[Rows with robot tool calls]
- - -
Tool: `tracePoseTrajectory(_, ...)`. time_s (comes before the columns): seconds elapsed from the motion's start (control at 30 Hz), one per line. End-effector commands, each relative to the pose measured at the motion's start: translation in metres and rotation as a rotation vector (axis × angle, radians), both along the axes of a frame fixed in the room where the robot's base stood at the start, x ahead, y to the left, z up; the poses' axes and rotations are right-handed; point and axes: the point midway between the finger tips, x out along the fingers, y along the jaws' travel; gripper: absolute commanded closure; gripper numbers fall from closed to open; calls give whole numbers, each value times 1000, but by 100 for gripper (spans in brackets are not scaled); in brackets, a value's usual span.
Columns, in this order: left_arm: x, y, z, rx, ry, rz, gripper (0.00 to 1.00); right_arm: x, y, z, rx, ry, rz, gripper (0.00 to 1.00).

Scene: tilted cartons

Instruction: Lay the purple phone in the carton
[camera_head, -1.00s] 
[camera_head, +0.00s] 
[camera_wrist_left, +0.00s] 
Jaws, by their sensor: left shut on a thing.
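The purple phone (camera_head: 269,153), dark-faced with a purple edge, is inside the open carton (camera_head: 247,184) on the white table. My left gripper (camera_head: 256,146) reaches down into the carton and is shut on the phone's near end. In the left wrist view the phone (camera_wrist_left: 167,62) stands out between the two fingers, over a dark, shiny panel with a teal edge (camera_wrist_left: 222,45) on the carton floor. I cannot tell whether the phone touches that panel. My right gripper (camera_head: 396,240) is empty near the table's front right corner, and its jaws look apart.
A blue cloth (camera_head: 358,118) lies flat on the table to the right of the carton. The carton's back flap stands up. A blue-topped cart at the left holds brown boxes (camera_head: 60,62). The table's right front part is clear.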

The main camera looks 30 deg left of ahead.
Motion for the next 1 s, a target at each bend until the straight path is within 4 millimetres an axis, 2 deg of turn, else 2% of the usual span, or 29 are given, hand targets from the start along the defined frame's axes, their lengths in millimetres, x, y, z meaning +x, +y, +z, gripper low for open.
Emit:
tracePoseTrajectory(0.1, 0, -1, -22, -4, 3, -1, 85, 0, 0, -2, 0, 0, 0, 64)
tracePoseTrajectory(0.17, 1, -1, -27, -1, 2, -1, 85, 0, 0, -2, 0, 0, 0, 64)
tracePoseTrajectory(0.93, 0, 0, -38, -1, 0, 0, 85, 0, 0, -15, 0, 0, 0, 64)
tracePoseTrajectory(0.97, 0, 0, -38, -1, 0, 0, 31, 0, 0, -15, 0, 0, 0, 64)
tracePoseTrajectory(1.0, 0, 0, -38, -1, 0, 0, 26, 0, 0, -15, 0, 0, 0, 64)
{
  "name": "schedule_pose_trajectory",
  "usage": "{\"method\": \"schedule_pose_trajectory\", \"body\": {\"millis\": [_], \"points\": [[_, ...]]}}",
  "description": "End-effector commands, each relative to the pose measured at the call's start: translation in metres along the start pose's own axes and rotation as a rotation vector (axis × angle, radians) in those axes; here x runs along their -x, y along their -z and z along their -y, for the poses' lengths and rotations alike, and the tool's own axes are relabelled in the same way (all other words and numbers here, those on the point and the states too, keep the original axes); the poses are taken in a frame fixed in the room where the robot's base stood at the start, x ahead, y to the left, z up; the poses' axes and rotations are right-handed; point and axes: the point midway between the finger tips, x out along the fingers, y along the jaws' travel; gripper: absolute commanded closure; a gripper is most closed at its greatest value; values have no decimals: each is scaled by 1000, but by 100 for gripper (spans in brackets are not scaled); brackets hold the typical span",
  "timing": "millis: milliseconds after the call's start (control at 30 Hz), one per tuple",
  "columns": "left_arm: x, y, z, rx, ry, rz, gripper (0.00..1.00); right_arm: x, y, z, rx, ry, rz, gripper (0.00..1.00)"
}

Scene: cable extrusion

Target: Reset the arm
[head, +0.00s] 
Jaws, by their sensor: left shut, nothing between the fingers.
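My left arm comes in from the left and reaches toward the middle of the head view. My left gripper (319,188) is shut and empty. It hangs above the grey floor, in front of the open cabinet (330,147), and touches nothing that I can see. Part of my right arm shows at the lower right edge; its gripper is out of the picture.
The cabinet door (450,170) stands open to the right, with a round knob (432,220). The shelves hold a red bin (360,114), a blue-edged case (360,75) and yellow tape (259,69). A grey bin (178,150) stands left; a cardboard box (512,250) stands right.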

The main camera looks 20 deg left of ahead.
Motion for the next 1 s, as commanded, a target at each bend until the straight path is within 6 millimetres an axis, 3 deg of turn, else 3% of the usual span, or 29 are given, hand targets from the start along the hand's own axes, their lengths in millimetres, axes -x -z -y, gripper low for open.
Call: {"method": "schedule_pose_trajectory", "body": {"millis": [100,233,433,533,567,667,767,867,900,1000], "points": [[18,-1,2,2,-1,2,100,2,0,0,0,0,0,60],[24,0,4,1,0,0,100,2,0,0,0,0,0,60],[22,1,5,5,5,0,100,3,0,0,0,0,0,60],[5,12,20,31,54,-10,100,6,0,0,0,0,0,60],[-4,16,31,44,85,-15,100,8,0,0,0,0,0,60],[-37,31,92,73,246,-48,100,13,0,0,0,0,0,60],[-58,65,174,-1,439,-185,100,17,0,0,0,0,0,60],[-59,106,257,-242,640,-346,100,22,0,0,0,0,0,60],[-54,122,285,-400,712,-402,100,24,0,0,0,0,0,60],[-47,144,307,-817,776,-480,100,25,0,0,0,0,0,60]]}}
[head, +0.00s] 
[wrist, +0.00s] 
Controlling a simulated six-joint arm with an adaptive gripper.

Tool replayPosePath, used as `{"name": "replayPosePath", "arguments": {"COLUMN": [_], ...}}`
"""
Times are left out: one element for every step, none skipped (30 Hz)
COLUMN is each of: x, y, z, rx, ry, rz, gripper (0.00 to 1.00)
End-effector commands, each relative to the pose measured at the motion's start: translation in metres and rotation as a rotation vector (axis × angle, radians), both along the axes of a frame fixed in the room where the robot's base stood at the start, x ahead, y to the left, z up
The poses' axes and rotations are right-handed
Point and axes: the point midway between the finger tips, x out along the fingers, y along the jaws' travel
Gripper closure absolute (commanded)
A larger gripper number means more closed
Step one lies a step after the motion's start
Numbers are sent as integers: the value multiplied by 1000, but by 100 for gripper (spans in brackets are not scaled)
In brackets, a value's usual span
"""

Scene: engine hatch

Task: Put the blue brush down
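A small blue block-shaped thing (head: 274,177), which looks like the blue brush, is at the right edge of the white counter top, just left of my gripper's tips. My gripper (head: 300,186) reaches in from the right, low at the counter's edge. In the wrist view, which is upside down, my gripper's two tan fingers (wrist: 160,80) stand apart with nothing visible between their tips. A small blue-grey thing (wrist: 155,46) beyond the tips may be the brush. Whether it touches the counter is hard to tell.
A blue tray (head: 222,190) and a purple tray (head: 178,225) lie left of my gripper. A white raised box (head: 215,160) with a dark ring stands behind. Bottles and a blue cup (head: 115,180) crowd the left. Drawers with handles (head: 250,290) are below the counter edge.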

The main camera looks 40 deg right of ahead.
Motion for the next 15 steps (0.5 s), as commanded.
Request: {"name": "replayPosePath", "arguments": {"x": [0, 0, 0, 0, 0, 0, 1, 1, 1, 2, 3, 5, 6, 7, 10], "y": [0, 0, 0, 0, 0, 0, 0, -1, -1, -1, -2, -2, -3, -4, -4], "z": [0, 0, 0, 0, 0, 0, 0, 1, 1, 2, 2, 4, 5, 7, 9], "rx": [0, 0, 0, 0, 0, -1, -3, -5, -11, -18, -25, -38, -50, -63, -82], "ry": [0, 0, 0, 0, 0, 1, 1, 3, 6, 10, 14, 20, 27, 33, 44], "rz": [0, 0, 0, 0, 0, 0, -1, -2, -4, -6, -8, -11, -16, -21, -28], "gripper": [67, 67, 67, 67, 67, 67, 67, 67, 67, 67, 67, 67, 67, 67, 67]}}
- - -
Written exercise =
Only the lines from the one bearing "[wrist, +0.00s]" through the one bearing "Times are left" should be repeated, exactly as given.

Written answer =
[wrist, +0.00s] 
Controlling a simulated six-joint arm with an adaptive gripper.

Tool replayPosePath, used as `{"name": "replayPosePath", "arguments": {"COLUMN": [_], ...}}`
"""
Times are left out: one element for every step, none skipped (30 Hz)

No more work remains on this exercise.